Разделитель для чтения книг в онлайн библиотеке

Онлайн книга «Искусство кройки и житья. История искусства в газете, 1994–2019»

Cтраница 141

Когда потом, взрослыми, мы будем искать свою дачу (купить, строить, растить своих детей), то будем сознательно или подсознательно искать тот свет, тот запах, те очертания вдали, на которых выросли сами. Это и ностальгия, конечно, но еще и физиологическая потребность поймать за хвост тень своей детской Аркадии. Это очень видно по эмигрантским «дачам», разбросанным там, куда русских изгнанников закидывала судьба. Русские дачки в Катскильских горах в штате Нью-Йорк, где важны не горные вершины, а сосны да озера, в которых бывшие москвичи и ленинградцы находили свои Комарово или Малаховку. Дачи в Канаде. Иногда вдруг во французской Бретани или на Голанах. Все вокруг другое, но то сосна, то рябина, то звук речки за окном… У каждого свое. То, дачное, куда более впившееся в кровь городского человека, чем, казалось бы, являющийся его сутью город.

Музей Москвы расскажет свою историю о московских дачах – дворянских, разночинных, послереволюционных, номенклатурных, обычных советских, с удобствами на улице, и новорусских, в которых выражены все комплексы владельца тех самых советских дачек. О внешних различиях можно говорить бесконечно. Но «дача» в русской культуре, как у нас принято, больше чем просто загородный дом. Это место силы и место свободы. То, чем в городе была кухня, за городом становилась дача. Свежий воздух, говорите… Да, конечно, и он тоже. Оглянитесь вокруг – явно пора на дачу!

18 мая 2016

Роль символичности в истории

Выставка «Праздничное оформление города. 1918‐й – 1930‐е годы», Музей петербургского авангарда

Майская эпопея с праздничным убранством наших городов закончилась, и самое время обратиться к историческим аналогиям. За пару последних лет оформление 9 Мая в российских городах недвусмысленно отсылало к мысли, что это самый главный сегодня государственный праздник. День памяти превратился в день народного единства вокруг военной нашей силищи, узкотематические символы по силе напряжения сравнялись с Берлинской стеной, а камуфляж оказался едва ли не главной визуальной скрепой народа-победителя. Праздники для историков – идеальная лакмусовая бумажка.

Первую годовщину Октябрьского переворота надо было праздновать с размахом. Вот только в Петрограде были голод и разруха, страна воевала, столица опустела – и лишь холодный ветер с Невы гонял мусор по бесконечным этим площадям и проспектам. Единственными бесспорными обитателями призрачного города были сотни каменных истуканов – памятников атлантов, кариатид, ангелов, архангелов и вспененных коней. Праздник в этом антураже должен был бить наповал и заставить забыть «город пышный, город бедный». В общем – «клином красным…».
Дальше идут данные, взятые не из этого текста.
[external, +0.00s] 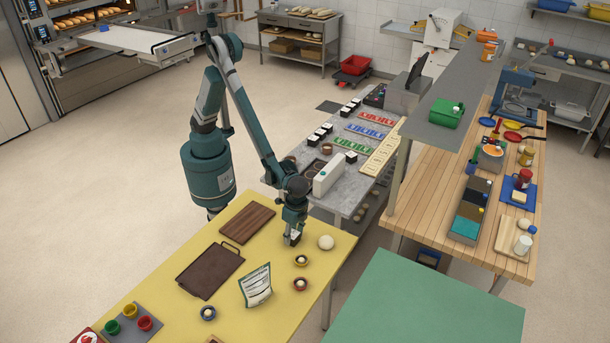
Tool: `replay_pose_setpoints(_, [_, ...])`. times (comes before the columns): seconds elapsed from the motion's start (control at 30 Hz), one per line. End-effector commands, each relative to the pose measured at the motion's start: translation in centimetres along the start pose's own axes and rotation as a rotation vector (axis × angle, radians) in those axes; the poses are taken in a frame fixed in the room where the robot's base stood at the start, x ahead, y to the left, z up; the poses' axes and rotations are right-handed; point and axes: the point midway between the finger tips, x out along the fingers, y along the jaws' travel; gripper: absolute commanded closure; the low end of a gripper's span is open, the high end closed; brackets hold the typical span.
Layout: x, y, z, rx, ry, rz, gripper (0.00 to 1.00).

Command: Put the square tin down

Боевыми клиньями до 1932 года способны были быть, конечно, только авангардисты. Их не смущали колонны и шпили, кумач был плохого качества, но выдавали его по первому требованию, а радикальное формообразование способно было в их глазах прикрыть нищету материалов. В 1918 году в России был введен «красный календарь», учреждавший новые революционные праздники. Главным торжеством года был назначен день Октябрьской революции, вторым по значимости стал Первомай.

Первая же годовщина Октября выдала самую знаменитую в истории отечественного искусства декорацию: площадь Урицкого (Дворцовая площадь) была убрана по эскизам Натана Альтмана. Другие художники были отправлены покорять Исаакиевскую, Казанскую и Знаменскую (Восстания) площади, Литейный проспект, площадь перед Смольным. Альтман, художник талантливый, но формально осторожный, описывал позже свой план: «Я поставил себе задачу изменить исторически создавшийся облик площади. Превратить ее в место, куда революционный народ пришел праздновать свою победу. Я не стал украшать ее. Творения Растрелли и Росси не нуждались в украшениях. Красоте императорской России я хотел противопоставить новую красоту победившего города. Не гармонии со старым я искал, а контраст ему». Центр композиции искать было не нужно – Александрийскую колонну в этой роли побороть было невозможно (по легенде, ее и снести-то большевикам не удалось), но можно было попробовать ее использовать. Альтман обыграл постамент, фонари и ограду столпа, закрыв их (и нижнюю часть колонны) щитами красного, желтого и оранжевого цветов. Мировой пожар загорался вечерами под ангелом с крестом. Фасады Растрелли и Росси оставили в покое, а вот пробелы между зданиями прикрыли щитами, выкрашенными однотонными красками, задавая тем самым площади новый ритмический строй. Самые радикальные изменения претерпел Александровский сад – голые октябрьские деревья Альтман затянул зеленой тканью. «Деревья опять зазеленели», – будет вспоминать художник.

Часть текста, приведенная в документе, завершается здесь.